Single Dwelling Covenant Not Waived By Other Structures

A covenant allowing only one dwelling to be constructed on each lot in a Baltimore County community of over 600 homes is not waived by allowing erection of other structures including pool houses, gazebos, guest houses, and sheds, according to a recent ruling of the Maryland Court of Appeals–the highest state appellate court.

At issue in Shader v. Hampton Improvement Association, Inc. was whether a “one dwelling” covenant prohibited construction of a house on each of two subdivided portions of the original lot as it existed when the covenant was first created in 1931. Although the appeals court concluded there had been a waiver of the portion of the covenant which prohibited buildings other than “private dwelling houses”, there had been no waiver of the covenant which prohibited “no more than one dwelling” on each lot.

Explaining that each clause of the covenant is severable and independent of the other restrictions, the Maryland Court of Appeals agreed with the trial court and intermediate appeals court that waiver of one clause did not constitute a waiver of other covenant restrictions.  Therefore, the “one dwelling” covenant remained enforceable to ensure the residential character of the neighborhood and a house was not allowed on each subdivided portion of the original lot.

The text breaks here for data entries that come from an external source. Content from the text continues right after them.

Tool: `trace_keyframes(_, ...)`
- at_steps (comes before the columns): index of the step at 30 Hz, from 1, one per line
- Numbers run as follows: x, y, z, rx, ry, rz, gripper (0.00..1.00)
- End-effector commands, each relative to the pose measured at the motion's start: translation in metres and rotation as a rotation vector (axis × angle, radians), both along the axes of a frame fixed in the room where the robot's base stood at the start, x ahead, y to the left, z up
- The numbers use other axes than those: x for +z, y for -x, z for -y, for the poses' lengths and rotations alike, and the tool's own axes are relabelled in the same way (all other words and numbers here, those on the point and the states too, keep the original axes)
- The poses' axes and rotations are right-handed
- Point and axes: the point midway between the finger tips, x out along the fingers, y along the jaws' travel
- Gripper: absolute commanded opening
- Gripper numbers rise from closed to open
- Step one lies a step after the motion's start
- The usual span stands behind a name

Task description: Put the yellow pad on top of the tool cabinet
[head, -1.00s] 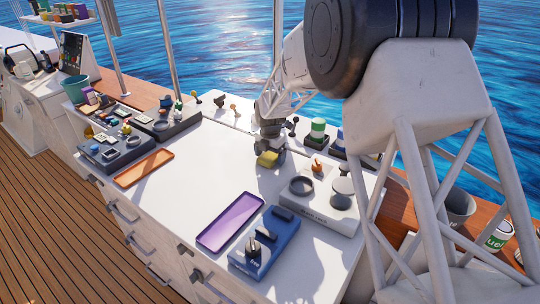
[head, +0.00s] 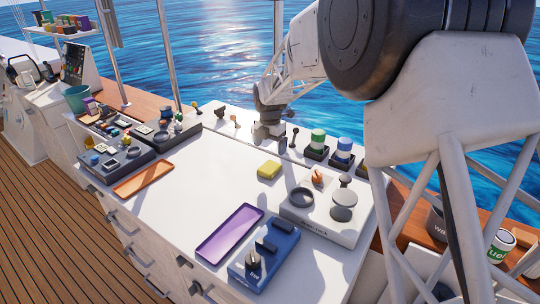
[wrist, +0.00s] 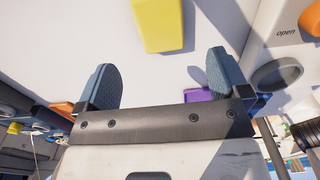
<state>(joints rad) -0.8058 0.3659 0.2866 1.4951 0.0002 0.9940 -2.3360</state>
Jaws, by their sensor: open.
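The yellow pad (head: 268,170) lies flat on the broad white top (head: 185,190) of a cabinet with drawers and dark handles, which looks like the tool cabinet. In the wrist view the pad (wrist: 160,24) is beyond the fingertips, at the top edge and partly cut off. My gripper (head: 268,132) is behind and above the pad in the head view, apart from it. In the wrist view my gripper (wrist: 161,62) has its two blue-grey fingers wide apart with nothing between them.
A white unit with round dials (head: 325,215) stands right of the pad. A purple tray (head: 230,233), a blue box (head: 264,252) and an orange tray (head: 143,179) lie nearer the front. Green and blue-topped containers (head: 318,143) stand behind. The surface left of the pad is clear.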

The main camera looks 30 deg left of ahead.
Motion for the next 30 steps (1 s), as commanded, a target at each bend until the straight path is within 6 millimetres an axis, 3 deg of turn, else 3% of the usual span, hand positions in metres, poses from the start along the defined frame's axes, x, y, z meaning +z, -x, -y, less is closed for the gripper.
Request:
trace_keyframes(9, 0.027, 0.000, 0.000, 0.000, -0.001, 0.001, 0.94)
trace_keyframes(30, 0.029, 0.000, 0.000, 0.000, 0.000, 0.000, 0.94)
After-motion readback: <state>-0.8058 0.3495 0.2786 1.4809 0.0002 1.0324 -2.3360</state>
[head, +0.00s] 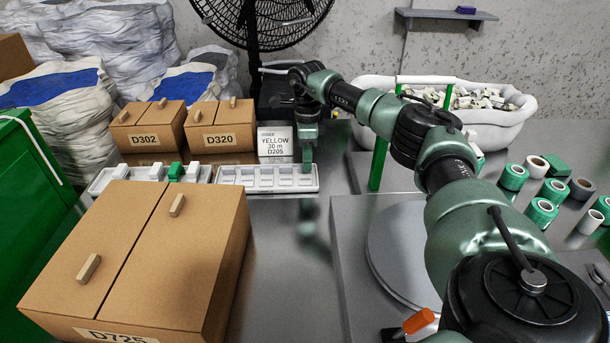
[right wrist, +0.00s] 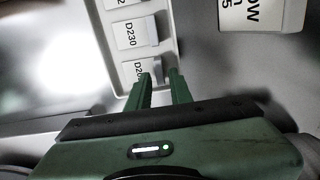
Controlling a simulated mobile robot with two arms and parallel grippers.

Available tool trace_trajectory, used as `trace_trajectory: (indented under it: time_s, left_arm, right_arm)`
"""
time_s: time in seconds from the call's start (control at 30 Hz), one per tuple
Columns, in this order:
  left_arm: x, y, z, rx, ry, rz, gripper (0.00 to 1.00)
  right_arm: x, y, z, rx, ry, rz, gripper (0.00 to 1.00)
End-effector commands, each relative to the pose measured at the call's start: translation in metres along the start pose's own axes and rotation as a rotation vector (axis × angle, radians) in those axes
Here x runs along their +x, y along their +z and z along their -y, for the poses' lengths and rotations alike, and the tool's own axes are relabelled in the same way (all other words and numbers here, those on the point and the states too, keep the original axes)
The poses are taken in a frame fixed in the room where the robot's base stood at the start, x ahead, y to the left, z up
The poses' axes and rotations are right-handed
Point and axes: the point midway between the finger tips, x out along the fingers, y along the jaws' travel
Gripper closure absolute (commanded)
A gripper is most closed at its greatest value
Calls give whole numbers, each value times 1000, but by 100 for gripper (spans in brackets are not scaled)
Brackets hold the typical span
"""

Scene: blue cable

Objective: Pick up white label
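White labels lie in the compartments of a light tray (head: 228,186) in the head view. The right wrist view shows a label reading D230 (right wrist: 128,36) and a partly hidden one starting D20 (right wrist: 136,70). Each has a grey block at its right side. My right gripper (head: 307,163) points down at the tray's right end. In the right wrist view its two green fingers (right wrist: 160,82) are apart, with their tips at the D20 label. I cannot tell whether they touch it. My left gripper is not in view.
A sign box reading YELLOW 30 m D205 (head: 274,142) stands behind the tray. Cartons D302 (head: 147,141) and D320 (head: 220,138) are behind left. A large carton D725 (head: 205,260) fills the front left. A green post (head: 379,160) stands right of the gripper.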

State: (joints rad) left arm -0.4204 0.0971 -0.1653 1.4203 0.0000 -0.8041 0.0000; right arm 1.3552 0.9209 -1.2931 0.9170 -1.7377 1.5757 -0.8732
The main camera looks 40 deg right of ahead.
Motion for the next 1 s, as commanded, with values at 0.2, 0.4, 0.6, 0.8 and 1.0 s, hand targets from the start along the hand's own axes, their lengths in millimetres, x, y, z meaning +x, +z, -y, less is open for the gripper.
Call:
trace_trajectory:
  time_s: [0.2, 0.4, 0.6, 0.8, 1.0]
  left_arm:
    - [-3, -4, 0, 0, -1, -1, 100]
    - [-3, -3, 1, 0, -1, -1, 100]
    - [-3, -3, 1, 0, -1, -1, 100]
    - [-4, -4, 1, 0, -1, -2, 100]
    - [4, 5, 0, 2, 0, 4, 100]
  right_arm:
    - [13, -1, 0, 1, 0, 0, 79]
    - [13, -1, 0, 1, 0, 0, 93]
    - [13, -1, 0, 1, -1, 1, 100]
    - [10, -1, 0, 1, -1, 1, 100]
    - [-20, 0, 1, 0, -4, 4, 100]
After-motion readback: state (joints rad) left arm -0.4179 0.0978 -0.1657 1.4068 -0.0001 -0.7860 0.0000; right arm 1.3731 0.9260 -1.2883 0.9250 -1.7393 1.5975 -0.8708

Community Governance Training For Managers

Tom Schild recently taught a 2-day program on Community Governance in Baltimore, Maryland.  Community association managers from Maryland, Virginia, Pennsylvania and Washington D.C. attended the class to learn about the legal aspects of operating condos, coops and homeowners associations.

The course is part of the Professional Management Development Program of the Community Associations Institute (CAI), a national organization comprised of community association managers, service providers and volunteer leaders.  Topics covered in the Community Governance program include association governing documents; statutes and case law affecting community management; fiduciary responsibilities of association boards and managers; management and service contracts; and developing and enforcing community rules.

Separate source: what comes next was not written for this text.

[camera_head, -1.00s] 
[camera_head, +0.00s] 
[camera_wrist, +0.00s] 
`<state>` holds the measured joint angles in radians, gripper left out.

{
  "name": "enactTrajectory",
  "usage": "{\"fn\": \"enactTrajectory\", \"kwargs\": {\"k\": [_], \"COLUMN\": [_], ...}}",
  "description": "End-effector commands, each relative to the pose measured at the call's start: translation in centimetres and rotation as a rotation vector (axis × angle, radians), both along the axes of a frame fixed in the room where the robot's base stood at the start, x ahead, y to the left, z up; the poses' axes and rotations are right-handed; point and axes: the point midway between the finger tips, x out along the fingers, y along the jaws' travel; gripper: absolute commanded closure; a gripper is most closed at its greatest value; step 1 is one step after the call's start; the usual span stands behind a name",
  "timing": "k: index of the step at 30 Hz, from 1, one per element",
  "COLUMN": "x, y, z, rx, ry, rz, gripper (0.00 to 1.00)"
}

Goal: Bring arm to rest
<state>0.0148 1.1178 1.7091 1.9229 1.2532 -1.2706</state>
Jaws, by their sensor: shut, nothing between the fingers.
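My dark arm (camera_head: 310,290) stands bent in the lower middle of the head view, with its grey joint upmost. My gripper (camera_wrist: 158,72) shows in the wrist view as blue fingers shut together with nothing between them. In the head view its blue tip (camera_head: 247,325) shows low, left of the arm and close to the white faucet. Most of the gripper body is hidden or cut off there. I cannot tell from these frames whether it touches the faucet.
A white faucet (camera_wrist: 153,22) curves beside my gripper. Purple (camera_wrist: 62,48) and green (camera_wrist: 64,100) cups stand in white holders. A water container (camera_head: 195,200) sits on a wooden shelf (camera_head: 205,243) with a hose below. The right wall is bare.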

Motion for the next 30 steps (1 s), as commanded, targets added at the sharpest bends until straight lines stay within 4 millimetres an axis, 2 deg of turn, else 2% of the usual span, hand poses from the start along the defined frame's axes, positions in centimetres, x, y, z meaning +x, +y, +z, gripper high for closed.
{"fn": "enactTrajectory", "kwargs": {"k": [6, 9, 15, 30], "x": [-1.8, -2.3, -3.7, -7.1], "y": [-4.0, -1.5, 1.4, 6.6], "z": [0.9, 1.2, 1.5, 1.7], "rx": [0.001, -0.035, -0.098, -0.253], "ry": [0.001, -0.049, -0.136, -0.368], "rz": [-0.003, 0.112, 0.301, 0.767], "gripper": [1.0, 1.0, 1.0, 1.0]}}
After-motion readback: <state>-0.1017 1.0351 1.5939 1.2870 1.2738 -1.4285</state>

Tom is member of CAI’s National Faculty and has taught the Community Governance program since 1998 in many cities throughout the United States. He is also a Fellow of CAI’s College of Community Association Lawyers (CCAL), which is  comprised of fewer than 160 attorneys nationwide who are recognized for their leadership  and contributions in the field of community association law.



Maryland Court Guidance on Access to Association Books and Records

Several recent Maryland appeals court decisions provide new guidance to  condominium and homeowner associations on owner inspection of association books and records.

Legal Advice and Billing Records

The Maryland Court of Special Appeals supported a Baltimore condo association’s refusal to provide a unit owner with the written legal advice of condominium attorney.  The court concluded, in 100 Harborview Drive Condominium v. Clark, that the common law and statutory attorney-client privilege — which recognizes the confidentiality of an attorney’s legal advice — pre-empts an owner’s right of inspection and copying the condominium “books and records” allowed by the Maryland Condominium Act, Section 11-116.  Based on the text and legislative history of the Condo Act, the court determined that all written legal advice is protected from disclosure, even if the owner requesting such records is the subject of the legal advice.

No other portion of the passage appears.